# start of LISTED RECORDS

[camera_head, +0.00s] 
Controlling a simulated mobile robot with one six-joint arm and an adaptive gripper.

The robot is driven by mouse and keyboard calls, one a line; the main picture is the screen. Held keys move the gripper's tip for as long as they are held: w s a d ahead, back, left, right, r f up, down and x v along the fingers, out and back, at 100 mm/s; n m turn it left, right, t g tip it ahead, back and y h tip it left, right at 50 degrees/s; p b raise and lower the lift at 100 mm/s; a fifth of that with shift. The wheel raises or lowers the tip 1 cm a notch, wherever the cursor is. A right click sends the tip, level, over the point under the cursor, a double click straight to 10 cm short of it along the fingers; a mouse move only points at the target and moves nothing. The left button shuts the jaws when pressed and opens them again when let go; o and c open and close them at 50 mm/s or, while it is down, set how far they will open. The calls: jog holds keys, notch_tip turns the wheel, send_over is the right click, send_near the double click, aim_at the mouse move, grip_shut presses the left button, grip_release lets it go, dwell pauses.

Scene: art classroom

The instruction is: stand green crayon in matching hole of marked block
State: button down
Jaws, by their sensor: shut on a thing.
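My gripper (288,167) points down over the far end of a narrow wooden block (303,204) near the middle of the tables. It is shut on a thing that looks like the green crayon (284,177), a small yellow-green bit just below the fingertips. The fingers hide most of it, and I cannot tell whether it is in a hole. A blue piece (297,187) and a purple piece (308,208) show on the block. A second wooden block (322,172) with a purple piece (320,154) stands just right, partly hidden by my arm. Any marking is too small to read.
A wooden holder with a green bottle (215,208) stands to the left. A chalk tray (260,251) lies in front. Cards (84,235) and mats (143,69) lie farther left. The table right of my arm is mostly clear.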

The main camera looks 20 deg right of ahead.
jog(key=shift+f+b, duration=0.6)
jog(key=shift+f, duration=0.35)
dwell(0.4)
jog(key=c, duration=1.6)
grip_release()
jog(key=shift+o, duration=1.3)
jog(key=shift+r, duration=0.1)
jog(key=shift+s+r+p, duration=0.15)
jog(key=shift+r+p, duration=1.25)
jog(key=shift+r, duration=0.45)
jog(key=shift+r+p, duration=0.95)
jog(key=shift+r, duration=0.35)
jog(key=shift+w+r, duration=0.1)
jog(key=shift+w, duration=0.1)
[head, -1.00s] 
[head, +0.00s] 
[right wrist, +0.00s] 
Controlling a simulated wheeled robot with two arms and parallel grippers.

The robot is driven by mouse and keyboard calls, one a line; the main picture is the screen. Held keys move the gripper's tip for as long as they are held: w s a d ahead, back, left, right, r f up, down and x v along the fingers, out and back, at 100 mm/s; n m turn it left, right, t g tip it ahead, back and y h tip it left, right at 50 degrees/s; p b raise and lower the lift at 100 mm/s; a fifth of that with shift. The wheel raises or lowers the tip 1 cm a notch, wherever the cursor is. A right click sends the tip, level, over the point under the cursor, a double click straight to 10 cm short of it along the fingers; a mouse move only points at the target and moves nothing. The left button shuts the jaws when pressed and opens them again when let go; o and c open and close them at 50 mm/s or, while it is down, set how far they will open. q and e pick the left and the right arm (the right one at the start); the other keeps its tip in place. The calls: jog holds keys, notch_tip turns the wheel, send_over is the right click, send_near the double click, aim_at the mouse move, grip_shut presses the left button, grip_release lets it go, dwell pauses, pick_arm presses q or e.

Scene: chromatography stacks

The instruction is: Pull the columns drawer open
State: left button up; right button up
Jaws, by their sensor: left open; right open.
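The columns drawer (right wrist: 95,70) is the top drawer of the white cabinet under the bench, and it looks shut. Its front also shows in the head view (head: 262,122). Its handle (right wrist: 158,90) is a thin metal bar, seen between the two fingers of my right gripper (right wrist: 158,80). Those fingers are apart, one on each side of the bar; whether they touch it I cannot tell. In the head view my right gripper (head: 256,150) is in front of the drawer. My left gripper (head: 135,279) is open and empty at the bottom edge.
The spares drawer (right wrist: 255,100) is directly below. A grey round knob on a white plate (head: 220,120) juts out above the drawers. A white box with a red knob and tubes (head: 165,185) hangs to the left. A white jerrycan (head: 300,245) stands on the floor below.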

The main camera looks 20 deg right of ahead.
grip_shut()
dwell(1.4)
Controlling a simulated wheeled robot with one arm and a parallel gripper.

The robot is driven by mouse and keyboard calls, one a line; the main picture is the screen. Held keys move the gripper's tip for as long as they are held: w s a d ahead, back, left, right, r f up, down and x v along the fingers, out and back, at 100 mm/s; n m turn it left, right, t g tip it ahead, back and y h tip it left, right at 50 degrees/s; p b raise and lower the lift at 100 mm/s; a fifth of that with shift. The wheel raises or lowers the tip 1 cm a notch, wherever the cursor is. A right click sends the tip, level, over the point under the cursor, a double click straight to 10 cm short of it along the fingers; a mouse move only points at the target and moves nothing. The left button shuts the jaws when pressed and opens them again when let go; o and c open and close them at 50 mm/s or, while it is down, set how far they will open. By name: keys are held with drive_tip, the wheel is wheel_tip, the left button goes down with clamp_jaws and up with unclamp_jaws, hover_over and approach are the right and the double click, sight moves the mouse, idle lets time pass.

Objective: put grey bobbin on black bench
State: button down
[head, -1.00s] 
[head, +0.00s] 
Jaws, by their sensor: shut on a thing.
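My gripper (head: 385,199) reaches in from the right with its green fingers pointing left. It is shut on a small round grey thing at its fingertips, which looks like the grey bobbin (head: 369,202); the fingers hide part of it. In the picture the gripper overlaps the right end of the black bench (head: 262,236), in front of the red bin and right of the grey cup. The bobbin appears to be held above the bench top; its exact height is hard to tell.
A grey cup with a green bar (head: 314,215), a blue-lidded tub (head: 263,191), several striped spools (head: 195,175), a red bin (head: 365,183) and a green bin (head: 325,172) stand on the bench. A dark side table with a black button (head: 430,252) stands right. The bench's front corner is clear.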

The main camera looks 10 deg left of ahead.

# end of LISTED RECORDS

Filter the records above and return every line that holds the word "instruction".

FINISHED TASK:
The instruction is: stand green crayon in matching hole of marked block
The instruction is: Pull the columns drawer open

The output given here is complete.